**WHAT IS EXPECTED:** Could you quote, exactly as they stand, the lines running from the one with "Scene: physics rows" to the final line of the material?

**SUPPLIED DATA:**
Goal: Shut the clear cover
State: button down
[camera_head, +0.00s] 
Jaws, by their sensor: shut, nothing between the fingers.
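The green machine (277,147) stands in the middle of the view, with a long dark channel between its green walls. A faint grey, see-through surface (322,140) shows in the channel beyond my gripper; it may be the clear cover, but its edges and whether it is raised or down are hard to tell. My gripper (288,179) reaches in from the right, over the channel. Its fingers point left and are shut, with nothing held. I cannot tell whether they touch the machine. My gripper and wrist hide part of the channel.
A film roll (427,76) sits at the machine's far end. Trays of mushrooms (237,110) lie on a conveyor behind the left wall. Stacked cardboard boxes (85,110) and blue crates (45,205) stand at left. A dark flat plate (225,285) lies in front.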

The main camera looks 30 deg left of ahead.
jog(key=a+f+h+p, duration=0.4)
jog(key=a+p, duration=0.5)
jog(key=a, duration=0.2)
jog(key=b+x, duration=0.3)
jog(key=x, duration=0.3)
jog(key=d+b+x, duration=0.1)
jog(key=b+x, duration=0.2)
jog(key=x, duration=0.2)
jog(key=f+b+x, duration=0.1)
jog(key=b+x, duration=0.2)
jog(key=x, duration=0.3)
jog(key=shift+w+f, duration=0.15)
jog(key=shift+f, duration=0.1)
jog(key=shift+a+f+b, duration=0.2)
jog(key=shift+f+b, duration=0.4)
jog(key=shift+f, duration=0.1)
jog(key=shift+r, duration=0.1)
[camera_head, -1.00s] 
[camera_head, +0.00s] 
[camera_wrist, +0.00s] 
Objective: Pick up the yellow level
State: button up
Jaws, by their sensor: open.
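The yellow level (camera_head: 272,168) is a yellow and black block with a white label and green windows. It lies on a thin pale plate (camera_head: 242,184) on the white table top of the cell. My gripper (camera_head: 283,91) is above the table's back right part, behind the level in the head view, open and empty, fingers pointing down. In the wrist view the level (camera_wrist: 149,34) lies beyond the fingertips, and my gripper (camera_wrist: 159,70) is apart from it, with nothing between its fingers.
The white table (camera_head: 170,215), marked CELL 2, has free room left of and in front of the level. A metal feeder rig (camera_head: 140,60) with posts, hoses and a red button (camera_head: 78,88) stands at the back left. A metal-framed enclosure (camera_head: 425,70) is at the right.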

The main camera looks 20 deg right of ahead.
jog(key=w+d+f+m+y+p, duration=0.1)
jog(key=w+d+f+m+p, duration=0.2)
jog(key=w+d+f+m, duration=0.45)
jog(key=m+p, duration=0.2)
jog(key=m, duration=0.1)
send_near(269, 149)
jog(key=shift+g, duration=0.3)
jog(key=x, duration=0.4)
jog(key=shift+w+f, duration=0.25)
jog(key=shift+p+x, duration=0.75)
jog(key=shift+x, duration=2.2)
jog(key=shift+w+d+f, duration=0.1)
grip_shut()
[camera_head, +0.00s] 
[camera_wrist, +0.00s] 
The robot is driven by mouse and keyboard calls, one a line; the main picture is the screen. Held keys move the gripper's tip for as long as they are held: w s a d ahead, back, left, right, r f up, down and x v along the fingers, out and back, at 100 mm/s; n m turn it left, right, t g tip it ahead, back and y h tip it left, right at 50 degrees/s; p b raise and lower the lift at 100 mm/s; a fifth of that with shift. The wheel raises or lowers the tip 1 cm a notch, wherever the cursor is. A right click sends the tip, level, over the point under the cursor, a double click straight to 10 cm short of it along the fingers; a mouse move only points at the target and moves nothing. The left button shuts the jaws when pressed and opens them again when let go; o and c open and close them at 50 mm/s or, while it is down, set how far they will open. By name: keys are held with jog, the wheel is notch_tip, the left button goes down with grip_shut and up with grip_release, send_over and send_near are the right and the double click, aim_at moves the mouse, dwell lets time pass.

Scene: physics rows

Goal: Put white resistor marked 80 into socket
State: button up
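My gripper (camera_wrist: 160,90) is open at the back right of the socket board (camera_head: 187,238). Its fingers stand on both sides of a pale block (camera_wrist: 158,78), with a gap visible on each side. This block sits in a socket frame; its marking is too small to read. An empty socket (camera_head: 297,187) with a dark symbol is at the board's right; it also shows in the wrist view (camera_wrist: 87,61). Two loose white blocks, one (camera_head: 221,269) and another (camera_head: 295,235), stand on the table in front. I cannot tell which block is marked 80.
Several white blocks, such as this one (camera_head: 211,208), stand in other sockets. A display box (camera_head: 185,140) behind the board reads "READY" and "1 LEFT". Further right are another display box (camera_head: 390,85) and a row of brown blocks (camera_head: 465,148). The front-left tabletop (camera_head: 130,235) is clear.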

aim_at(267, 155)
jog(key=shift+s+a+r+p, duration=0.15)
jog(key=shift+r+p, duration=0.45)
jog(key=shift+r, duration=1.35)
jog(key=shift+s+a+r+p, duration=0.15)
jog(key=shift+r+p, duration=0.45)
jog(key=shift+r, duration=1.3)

**TASK ANSWER:**
Scene: physics rows

Goal: Put white resistor marked 80 into socket
State: button up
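My gripper (camera_wrist: 160,90) is open at the back right of the socket board (camera_head: 187,238). Its fingers stand on both sides of a pale block (camera_wrist: 158,78), with a gap visible on each side. This block sits in a socket frame; its marking is too small to read. An empty socket (camera_head: 297,187) with a dark symbol is at the board's right; it also shows in the wrist view (camera_wrist: 87,61). Two loose white blocks, one (camera_head: 221,269) and another (camera_head: 295,235), stand on the table in front. I cannot tell which block is marked 80.
Several white blocks, such as this one (camera_head: 211,208), stand in other sockets. A display box (camera_head: 185,140) behind the board reads "READY" and "1 LEFT". Further right are another display box (camera_head: 390,85) and a row of brown blocks (camera_head: 465,148). The front-left tabletop (camera_head: 130,235) is clear.

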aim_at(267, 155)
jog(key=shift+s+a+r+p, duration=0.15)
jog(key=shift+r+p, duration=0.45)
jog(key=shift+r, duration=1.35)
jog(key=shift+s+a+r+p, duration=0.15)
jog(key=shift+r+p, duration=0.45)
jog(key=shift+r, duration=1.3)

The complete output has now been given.